World Bank and the First Bond Deal on Blockchain

World Bank has issued a AU$100m bond using blockchain technology. Led by Commonwealth Bank of Australia (‘CBA’), the deal suggests a new way for a more transparent, efficient and lower-cost process for debt capital issuance.

“This is the first step towards how capital markets will look in the future,” - Sophie Gilder, Head of Blockchain CBA

Viewed as an initial step in moving bond sales away from manual processes towards faster and cheaper automation, the banks have created automated processes for buying and transferring security ownership. This promises to create efficiencies for issuers and investors by removing the need for reconciliation of data between different IT systems, given all parties are able to rely on a synchronised ledger showing ownership in real time.

CBA was the sole lead arranger for the bond. The American fund Northern Trust, three Australian state governments, local pension fund First State Super and CBA were the seven investors in the deal.

Commercial Perspective: A New Debt Instrument – Bondi

Blockchain Operated New Debt Instrument, or Bond-I, represents the world’s first to use blockchain to create, allocate, transfer ownership and manage a live bond deal.

Bondi beach in Sydney

This represent an initial step in blockchain adoption in the capital market. In particular, it looks to bring distinct benefits to the traditional financial system in bond issuance:

  • Transparency: All parties can trust a single, real-time ownership register
  • Reporting: No need to reconcile different ledgers and systems
  • Operational risk: Immutable audit trail of all orders and allocations

However, the next step are deemed to be much more disruptive and may include:

  • Payments: Digital currencies has the potential to move payments to real-time and thereby further increasing efficiency gains. Payments have been kept off chain for this transaction as SWIFT will remain the method of payment. The key challenge for payment adoption is for the Reserve Bank of Australia to back a digital version of the Australian dollar, and for the government to remove Goods and Services Tax on fiat-currency linked tokens in order to make it economical to process payments.

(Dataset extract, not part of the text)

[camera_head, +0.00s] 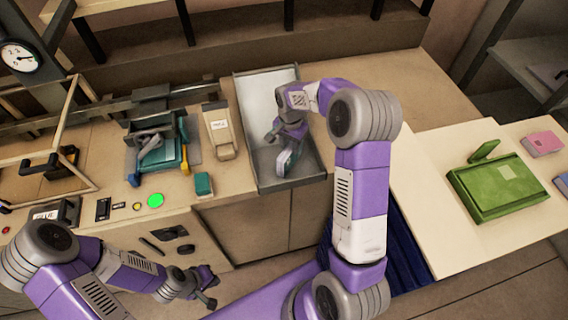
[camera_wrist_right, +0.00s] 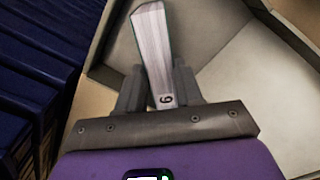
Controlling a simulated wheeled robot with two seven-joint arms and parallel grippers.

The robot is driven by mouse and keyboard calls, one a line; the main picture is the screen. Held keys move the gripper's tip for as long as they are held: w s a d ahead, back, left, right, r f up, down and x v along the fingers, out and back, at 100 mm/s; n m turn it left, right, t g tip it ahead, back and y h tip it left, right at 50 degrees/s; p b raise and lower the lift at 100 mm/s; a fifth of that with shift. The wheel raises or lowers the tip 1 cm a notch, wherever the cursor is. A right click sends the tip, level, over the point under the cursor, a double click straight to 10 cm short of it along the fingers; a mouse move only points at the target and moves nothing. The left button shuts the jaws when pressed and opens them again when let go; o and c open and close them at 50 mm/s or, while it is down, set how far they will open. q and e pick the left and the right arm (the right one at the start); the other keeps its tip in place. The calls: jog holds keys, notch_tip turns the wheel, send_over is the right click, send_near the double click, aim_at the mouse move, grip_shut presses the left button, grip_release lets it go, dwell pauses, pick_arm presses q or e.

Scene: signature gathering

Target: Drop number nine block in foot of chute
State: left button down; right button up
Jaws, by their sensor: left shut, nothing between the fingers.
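The number nine block (camera_wrist_right: 153,50) looks like a small book block with pale page edges and a dark green cover; a single numeral, a 9 or a 6 by orientation, shows on its near end. My right gripper (camera_wrist_right: 160,92) is shut on it, one finger on each side. In the head view the block (camera_head: 288,160) hangs at the lower end of the grey metal chute (camera_head: 255,88), inside its side walls. Whether it touches the chute floor I cannot tell. My left gripper (camera_head: 208,289) is shut and empty, low in front of the counter.
A teal block (camera_head: 203,184) stands on the counter left of the chute. A green box (camera_head: 497,188) and a pink block (camera_head: 543,143) lie on the right table.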

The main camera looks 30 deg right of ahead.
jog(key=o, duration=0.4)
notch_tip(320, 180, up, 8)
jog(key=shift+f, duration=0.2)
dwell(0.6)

Both CBA and the World Bank said they hoped payments will be incorporated in the future.
  • Secondary Market: Blockchain implementation in the secondary market in managing the reselling of bonds would potentially boost liquidity.

Technological Perspective: Private Permissioned Blockchain

In this instance, CBA built a private, permissioned software on top of the Ethereum platform. The computers (nodes) containing a copy of the ledger of bond ownership are running in Sydney and Washington. Unlike other capital markets trials of the technology, there will be no paper-based back-up. The system is being hosted for the World Bank in a Microsoft Azure cloud, and the global tech giant has validated its operational capacity and security.

What is Private Blockchain?

A private blockchain network requires an invitation and must be validated by either the network starter or by a set of rules put in place by the network starter.

  • Businesses who set up a private blockchain will generally set up a permissioned network. This place restrictions on who is allowed to participate in the network. Participants need to obtain an invitation or permission to join.
  • The access control mechanism could vary: existing participants could decide future entrants; a regulatory authority could issue licenses for participation; or a consortium could make the decisions instead. Once an entity has joined the network, it will play a role in maintaining the blockchain in a decentralized manner”

Here is a great quick introductory article — courtesy of the guys at @coinmonks — for those who want to try and set up their own private blockchain on Ethereum (luckily it is not rocket science)

World Bank has been regularly supporting new innovations with its financing programs. The bond represented part of World Bank’s global funding program.

The World Bank engaged with CBA after seeing reports of the blockchain experiment it did with Queensland Treasury Corp in early 2017 involving semi-government bonds.